Wednesday, September 5, 2012

"We'll Make A Killing"

A malnourished infant in Maradi, Niger. Corbis, from The Independent

From The Independent:
Glencore's director of agriculture trading, Chris Mahoney, sparked the controversy when he said: "The environment is a good one. High prices, lots of volatility, a lot of dislocation, tightness, a lot of arbitrage opportunities.
"We will be able to provide the world with solutions... and that should also be good for Glencore."
Glencore announced pre-tax global profits of £1.4bn.
Because devastation is good for business. Because if you control air, water, or food, you've got your customers by the short and curlies. Fear creates an excellent climate for business--you can justify anything, any price, any change to the rules that control you.
The United Nations, aid agencies and the British Government have lined up to attack the world's largest commodities trading company, Glencore, after it described the current global food crisis and soaring world prices as a "good" business opportunity.

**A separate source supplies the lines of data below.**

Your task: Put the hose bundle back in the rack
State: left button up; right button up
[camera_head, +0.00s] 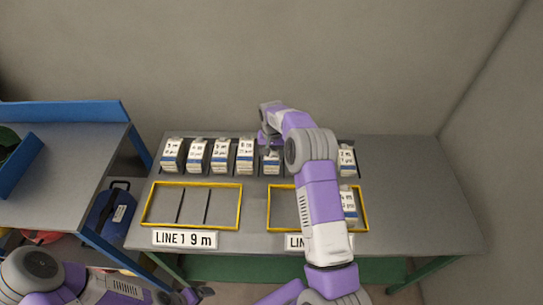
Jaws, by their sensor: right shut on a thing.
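Several white, blue-labelled hose bundles stand in a row in the rack (184,174) along the back of the grey table. My right gripper (270,147) reaches down at the row and is shut on a hose bundle (271,164), which stands in line with the others, right of a neighbouring bundle (246,154). My right forearm hides part of the row just right of it. Another bundle (346,160) shows at the row's right end. My left gripper (199,293) is low at the bottom edge, away from the table top; its jaws are too small to read.
A yellow-framed tray (240,206) marked "LINE 1 9 m" is empty at front left. A second yellow frame (268,208), partly hidden by my arm, holds a bundle (349,206) at its right. The table's right side is clear. A blue-edged bench (60,205) stands left.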

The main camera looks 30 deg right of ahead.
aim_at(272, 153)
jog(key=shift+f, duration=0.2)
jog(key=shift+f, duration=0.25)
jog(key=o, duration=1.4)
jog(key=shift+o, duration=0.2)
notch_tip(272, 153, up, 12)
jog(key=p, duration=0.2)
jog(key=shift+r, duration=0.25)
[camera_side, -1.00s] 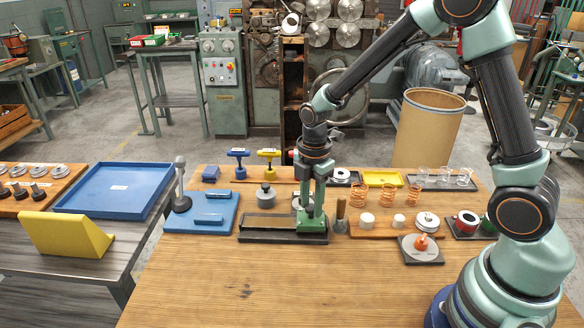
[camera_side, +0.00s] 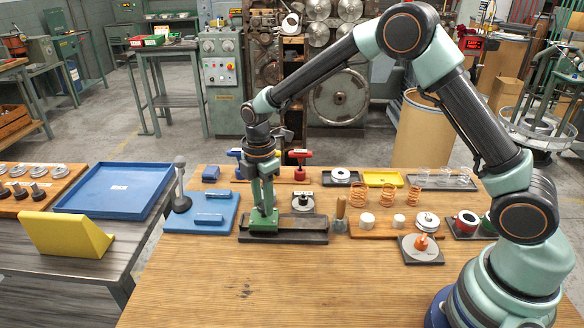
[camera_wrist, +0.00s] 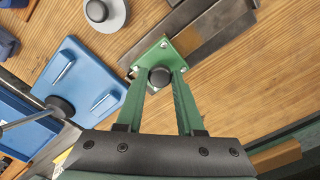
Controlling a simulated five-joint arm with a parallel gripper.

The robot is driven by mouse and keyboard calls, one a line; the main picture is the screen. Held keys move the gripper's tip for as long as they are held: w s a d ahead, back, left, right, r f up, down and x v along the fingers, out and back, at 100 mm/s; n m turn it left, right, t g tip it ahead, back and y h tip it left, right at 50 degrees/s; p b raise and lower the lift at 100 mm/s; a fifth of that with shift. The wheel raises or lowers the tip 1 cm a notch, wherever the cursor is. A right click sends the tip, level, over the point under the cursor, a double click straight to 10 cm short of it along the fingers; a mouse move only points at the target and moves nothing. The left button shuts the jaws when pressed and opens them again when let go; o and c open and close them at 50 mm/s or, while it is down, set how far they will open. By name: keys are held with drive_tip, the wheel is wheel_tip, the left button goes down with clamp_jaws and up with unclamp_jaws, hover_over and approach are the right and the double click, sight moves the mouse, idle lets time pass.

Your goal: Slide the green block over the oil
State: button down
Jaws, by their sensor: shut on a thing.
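The green block (camera_side: 264,221) is a flat plate with a dark knob on top; it sits on the left part of a long dark slab (camera_side: 303,237). My gripper (camera_side: 263,206) points down and is shut on the block's knob. In the wrist view the green block (camera_wrist: 180,45) has small screws at its corners, and my gripper's fingers (camera_wrist: 160,78) pinch the round black knob. The slab (camera_wrist: 203,25) runs to the upper right there.
A blue plate with small blue blocks (camera_side: 208,218) lies close left of the slab. A grey weight (camera_side: 302,201) stands behind it, and a wooden-handled tool (camera_side: 341,210) stands just right. Coil springs (camera_side: 388,193) stand farther right. The table front is clear.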

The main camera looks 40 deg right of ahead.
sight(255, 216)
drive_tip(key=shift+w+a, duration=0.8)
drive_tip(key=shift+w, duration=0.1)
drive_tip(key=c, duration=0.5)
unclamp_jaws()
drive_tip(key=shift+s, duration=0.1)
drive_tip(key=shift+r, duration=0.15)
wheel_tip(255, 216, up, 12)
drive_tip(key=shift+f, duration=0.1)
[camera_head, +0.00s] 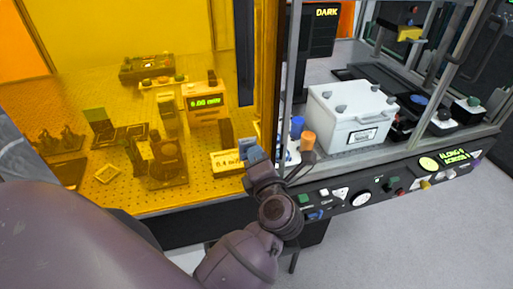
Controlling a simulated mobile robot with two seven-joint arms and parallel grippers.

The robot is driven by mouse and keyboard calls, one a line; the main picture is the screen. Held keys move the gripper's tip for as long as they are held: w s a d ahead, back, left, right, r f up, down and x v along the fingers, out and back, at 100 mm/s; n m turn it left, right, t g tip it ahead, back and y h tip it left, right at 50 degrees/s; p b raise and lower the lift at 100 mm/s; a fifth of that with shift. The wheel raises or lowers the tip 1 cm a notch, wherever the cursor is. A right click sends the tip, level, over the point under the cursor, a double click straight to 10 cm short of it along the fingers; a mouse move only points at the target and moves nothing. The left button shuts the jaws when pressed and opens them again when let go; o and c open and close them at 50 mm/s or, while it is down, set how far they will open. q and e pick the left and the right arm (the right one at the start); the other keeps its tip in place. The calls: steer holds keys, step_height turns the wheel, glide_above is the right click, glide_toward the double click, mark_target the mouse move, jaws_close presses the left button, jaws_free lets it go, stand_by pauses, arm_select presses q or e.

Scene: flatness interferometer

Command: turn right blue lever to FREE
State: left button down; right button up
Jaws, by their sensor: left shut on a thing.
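My left gripper (256,157) is at the front right corner of the amber enclosure, in front of a white label plate. It is shut on a small blue-grey piece (251,147); I cannot tell whether this piece is a lever. A small blue part (316,214), perhaps a lever, shows low on the front panel, right of my wrist and apart from the fingers. A blue knob or cap (297,123) stands beside an orange cylinder (308,141), right of the gripper. No FREE marking is readable. My right gripper is out of view.
The control panel (345,197) with buttons and a dial runs along the front. A white lidded box (351,116) sits on the right bench. Metal frame posts (292,75) rise close behind the gripper. Open floor (400,245) lies at the lower right.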

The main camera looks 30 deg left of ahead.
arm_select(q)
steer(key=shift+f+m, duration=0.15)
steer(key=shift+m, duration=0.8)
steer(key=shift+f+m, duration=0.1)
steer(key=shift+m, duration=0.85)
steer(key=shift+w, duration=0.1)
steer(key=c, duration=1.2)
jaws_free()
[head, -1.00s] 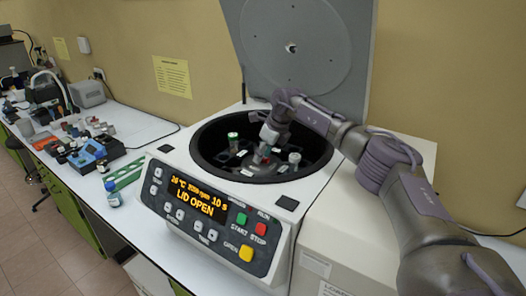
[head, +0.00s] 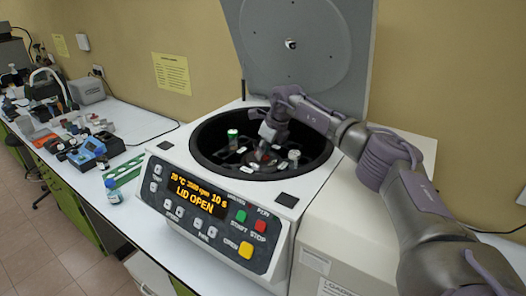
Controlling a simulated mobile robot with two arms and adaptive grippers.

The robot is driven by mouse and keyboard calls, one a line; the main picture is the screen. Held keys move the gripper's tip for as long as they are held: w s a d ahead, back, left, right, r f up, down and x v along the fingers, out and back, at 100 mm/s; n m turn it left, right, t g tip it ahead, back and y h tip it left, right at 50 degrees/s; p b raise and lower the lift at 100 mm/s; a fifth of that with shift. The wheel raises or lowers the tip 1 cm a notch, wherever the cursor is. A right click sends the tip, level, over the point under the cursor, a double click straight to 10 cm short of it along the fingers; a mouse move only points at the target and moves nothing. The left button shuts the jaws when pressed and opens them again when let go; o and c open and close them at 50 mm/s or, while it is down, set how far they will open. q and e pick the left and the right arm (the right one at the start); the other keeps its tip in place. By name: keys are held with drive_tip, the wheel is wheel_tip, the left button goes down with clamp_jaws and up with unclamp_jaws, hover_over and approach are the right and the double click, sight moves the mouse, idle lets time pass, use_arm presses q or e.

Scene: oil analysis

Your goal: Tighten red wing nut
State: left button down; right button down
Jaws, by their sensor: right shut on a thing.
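The red wing nut (head: 263,155) sits at the middle of the rotor inside the dark bowl (head: 210,140). My right gripper (head: 266,146) reaches down into the bowl from the right and is shut on the red wing nut, hiding part of it. The fingertips are small and partly blurred. My left gripper is not in view.
A tube with a green label (head: 232,139) and a white-capped tube (head: 294,158) stand in the rotor on either side of my right gripper. A green rack (head: 124,174) and a blue-capped bottle (head: 113,191) stand left of the centrifuge. Instruments crowd the bench further left.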

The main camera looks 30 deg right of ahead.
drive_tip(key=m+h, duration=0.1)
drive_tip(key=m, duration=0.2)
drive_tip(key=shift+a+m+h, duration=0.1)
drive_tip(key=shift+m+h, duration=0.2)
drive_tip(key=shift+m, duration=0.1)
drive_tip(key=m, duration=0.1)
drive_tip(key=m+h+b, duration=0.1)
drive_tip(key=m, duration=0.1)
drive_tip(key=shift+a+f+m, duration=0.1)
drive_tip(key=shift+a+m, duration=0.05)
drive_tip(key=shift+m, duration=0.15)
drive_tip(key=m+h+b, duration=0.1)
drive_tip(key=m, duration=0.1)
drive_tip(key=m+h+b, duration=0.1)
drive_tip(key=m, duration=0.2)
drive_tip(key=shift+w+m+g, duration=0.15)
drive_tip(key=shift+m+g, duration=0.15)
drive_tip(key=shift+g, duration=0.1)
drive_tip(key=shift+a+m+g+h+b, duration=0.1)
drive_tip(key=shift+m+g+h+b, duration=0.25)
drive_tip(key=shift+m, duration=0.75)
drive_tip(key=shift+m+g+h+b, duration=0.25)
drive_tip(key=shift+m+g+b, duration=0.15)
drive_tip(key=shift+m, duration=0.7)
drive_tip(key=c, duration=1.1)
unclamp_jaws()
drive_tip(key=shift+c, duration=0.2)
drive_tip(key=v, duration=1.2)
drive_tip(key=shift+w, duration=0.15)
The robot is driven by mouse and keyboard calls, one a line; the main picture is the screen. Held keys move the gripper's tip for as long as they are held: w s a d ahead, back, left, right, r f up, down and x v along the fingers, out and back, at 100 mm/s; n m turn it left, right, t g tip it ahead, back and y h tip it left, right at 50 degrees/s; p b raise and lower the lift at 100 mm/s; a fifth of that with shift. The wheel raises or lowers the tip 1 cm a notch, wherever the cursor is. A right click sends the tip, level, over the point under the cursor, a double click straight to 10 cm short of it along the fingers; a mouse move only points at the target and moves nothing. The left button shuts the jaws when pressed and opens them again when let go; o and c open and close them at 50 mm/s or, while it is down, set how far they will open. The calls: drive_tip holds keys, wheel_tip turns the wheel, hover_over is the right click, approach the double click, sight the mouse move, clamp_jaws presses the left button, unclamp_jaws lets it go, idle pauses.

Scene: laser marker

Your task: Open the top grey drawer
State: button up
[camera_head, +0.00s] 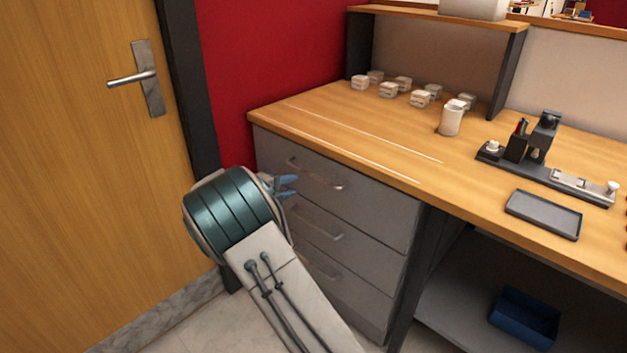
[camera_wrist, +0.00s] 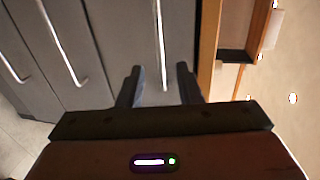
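The top grey drawer (camera_head: 365,193) is the uppermost of three in the grey cabinet under the wooden desk, and its front looks flush with the cabinet. Its silver bar handle (camera_head: 315,174) runs across the front. In the wrist view the same handle (camera_wrist: 160,45) appears as an upright bar. My gripper (camera_head: 287,186) is in front of the drawer, near the left end of the handle. In the wrist view my gripper (camera_wrist: 160,78) has its two dark fingers apart, with the handle's end showing between them. Contact cannot be told.
The desk top (camera_head: 330,120) overhangs just above the drawer. A middle drawer (camera_head: 350,245) and a bottom drawer lie below. A wooden door (camera_head: 90,200) stands at the left. A blue bin (camera_head: 525,318) sits on the low shelf at the right.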

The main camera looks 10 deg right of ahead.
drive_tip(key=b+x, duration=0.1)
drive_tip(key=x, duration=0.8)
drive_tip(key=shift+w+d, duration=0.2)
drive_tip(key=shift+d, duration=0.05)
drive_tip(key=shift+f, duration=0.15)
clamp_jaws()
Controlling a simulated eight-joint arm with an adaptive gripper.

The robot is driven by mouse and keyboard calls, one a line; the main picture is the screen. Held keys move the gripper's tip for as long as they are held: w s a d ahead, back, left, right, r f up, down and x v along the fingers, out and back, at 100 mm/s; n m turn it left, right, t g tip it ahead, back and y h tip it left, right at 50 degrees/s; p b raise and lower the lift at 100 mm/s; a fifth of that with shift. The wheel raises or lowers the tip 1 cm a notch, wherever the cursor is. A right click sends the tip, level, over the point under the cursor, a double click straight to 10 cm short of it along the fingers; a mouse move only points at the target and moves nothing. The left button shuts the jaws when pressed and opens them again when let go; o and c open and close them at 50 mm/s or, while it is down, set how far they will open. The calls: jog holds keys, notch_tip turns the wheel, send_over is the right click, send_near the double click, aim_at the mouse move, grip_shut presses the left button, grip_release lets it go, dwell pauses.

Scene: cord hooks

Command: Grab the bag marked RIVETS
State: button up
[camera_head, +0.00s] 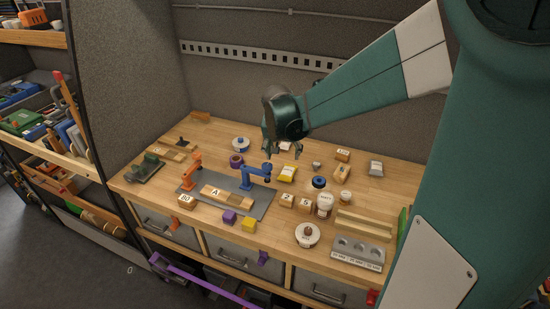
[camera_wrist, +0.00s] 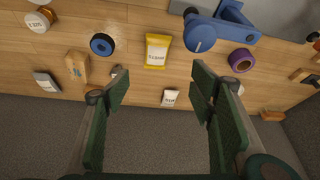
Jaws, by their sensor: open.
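Three small bags lie on the wooden bench. A yellow-edged bag (camera_wrist: 157,51) has a printed label too small to read surely; in the head view it (camera_head: 287,173) lies just in front of my gripper. A small white bag (camera_wrist: 170,98) shows between my fingers in the wrist view, near the bench's back edge, its print unreadable. A grey-white bag (camera_wrist: 46,82) lies off to one side; it also shows at the right in the head view (camera_head: 376,167). I cannot tell which reads RIVETS. My gripper (camera_wrist: 160,88) is open and empty above the bench.
A blue clamp-like fixture (camera_wrist: 205,30) and a purple tape roll (camera_wrist: 241,60) sit beside the yellow-edged bag. A blue-black spool (camera_wrist: 102,44) and a wooden block (camera_wrist: 77,66) lie on its other side. A wall (camera_head: 230,90) rises behind the bench.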

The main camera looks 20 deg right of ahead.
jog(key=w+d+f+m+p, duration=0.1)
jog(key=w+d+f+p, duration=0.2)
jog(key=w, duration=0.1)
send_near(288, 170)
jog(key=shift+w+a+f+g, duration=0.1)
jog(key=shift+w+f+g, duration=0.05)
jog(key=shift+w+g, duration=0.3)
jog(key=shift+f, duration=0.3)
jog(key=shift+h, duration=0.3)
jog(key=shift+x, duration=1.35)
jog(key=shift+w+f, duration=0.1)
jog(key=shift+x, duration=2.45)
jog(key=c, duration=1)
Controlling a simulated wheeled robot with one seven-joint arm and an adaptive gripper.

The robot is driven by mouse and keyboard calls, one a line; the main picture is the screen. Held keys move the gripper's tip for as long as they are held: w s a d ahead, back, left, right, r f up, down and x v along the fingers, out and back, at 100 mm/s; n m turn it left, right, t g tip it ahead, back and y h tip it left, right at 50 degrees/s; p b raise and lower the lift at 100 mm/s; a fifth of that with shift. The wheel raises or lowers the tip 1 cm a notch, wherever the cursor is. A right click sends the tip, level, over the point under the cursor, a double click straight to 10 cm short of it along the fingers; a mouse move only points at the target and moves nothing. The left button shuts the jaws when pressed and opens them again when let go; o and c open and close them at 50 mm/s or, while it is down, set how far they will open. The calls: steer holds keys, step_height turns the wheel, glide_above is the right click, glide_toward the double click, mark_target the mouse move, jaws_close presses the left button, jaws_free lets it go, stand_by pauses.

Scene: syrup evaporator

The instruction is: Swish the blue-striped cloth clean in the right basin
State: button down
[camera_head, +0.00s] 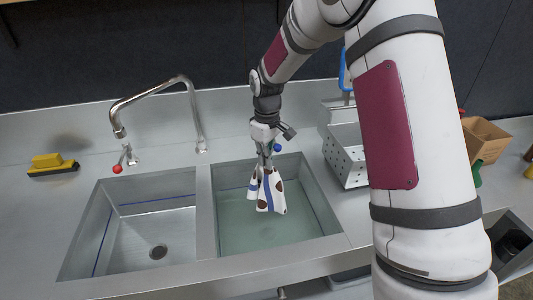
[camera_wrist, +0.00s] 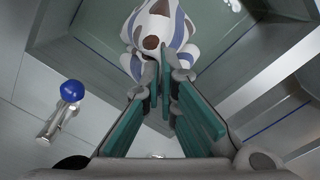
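The blue-striped cloth (camera_head: 268,192) is white with blue stripes and dark brown stains. It hangs in folds from my gripper (camera_head: 265,150) over the right basin (camera_head: 311,197), which holds greenish water. I cannot tell whether the cloth's lower edge touches the water. In the wrist view, my gripper (camera_wrist: 165,88) has its fingers closed together on the gathered top of the cloth (camera_wrist: 160,28). The fingertips partly hide the pinched part.
The empty left basin (camera_head: 158,226) with a drain is beside it, past a divider (camera_head: 205,212). A tall faucet (camera_head: 181,82) stands behind. A yellow-and-black brush (camera_head: 52,165) lies at left. A perforated metal basket (camera_head: 346,160) and wooden box (camera_head: 486,141) are at right.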

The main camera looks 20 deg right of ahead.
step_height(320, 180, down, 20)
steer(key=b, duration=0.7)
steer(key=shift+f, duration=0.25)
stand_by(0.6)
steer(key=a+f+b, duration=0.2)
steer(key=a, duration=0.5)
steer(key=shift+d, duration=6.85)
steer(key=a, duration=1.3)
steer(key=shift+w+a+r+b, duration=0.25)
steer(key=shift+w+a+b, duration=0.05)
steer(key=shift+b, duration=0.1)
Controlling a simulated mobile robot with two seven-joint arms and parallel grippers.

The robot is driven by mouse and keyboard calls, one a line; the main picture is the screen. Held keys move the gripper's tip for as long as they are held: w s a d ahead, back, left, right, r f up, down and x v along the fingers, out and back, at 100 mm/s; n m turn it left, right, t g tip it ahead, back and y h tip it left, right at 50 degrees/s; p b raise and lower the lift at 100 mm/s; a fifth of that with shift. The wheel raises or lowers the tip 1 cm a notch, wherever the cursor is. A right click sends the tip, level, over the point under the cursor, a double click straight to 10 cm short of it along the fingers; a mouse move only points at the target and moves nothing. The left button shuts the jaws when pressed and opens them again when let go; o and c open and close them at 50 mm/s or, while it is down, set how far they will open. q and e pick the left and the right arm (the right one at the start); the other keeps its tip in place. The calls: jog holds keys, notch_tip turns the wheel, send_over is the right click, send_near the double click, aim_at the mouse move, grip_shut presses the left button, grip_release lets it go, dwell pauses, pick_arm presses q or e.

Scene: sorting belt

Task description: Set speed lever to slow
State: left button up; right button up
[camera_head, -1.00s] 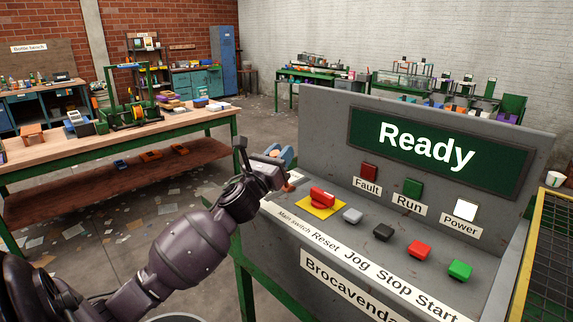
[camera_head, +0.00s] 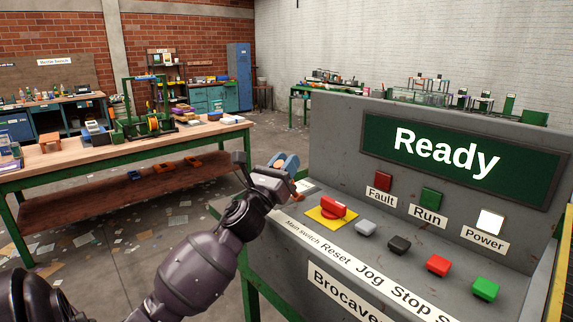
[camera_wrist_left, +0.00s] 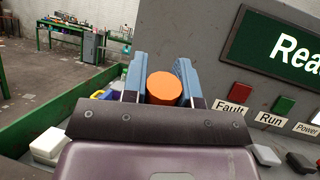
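My left gripper (camera_head: 278,168) is over the far-left end of the grey control panel (camera_head: 345,258). In the left wrist view, its two blue fingers (camera_wrist_left: 160,82) stand apart on either side of an orange cylinder (camera_wrist_left: 164,89). A thin gap shows at the cylinder's left; its right side looks very near the right finger. I cannot tell whether this cylinder is the speed lever's knob. No label or scale for a speed lever is readable. A small orange-brown part (camera_head: 298,197) shows beneath the gripper in the head view. My right gripper is not in view.
The panel bears a red main switch (camera_head: 333,207), grey button (camera_head: 366,228), black button (camera_head: 399,245), red button (camera_head: 438,265) and green button (camera_head: 486,289). Its upright display (camera_head: 448,151) reads Ready. A wooden workbench (camera_head: 60,176) stands at the left.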

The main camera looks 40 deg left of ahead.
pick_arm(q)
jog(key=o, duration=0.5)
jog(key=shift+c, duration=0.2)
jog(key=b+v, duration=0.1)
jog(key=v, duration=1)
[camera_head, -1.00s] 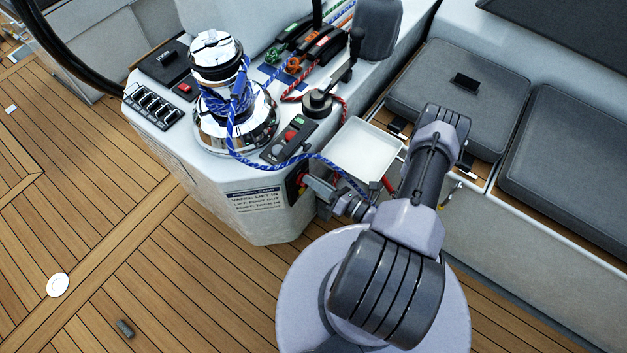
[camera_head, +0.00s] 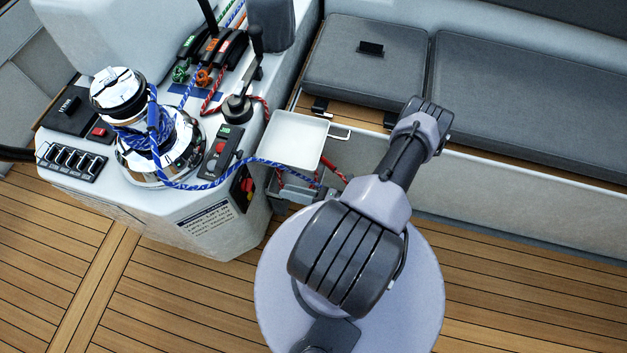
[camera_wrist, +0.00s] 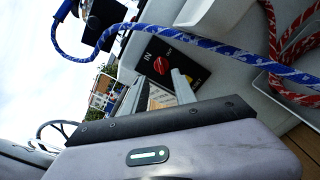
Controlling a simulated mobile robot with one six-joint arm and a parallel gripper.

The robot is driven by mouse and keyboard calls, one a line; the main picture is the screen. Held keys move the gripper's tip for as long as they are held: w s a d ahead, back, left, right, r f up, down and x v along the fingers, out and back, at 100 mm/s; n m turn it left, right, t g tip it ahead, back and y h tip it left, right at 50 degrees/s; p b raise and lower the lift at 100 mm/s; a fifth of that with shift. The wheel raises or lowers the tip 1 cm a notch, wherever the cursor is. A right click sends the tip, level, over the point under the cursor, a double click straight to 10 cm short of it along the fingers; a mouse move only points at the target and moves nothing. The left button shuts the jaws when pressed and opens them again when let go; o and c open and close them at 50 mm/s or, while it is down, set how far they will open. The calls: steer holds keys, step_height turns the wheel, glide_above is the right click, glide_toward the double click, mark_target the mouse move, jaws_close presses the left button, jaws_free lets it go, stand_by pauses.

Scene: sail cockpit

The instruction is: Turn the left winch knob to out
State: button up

With the US experiencing a rerun of the drought "Dust Bowl" days of the 1930s and Russia suffering a similar food crisis that could see Vladimir Putin's government banning grain exports, the senior economist of the UN's Food and Agriculture Organisation, Concepcion Calpe, told The Independent: "Private companies like Glencore are playing a game that will make them enormous profits."
Ms Calpe said leading international politicians and banks expecting Glencore to back away from trading in potential starvation and hunger in developing nations for "ethical reasons" would be disappointed.
"This won't happen," she said. "So now is the time to change the rules and regulations about how Glencore and other multinationals such as ADM [Archer, Daniels, Midland] and Monsanto operate. They know this and have been lobbying heavily around the world to water down and halt any reform."
Fear stops us from acting in the best interests of us all. This is why fear is good for business--it makes us act the way economists think we should act: solely out of self-interest, without regard for others, for our society, or our planet. Fear is the thing we must first resist.  To quote Frank Herbert from Dune:
I must not fear. Fear is the mind-killer. Fear is the little-death that brings total obliteration. I will face my fear. I will permit it to pass over me and through me. And when it has gone past I will turn the inner eye to see its path. Where the fear has gone there will be nothing. Only I will remain.
Action is better than fear. Action, like fear, is a choice. It is imperative that we choose wisely.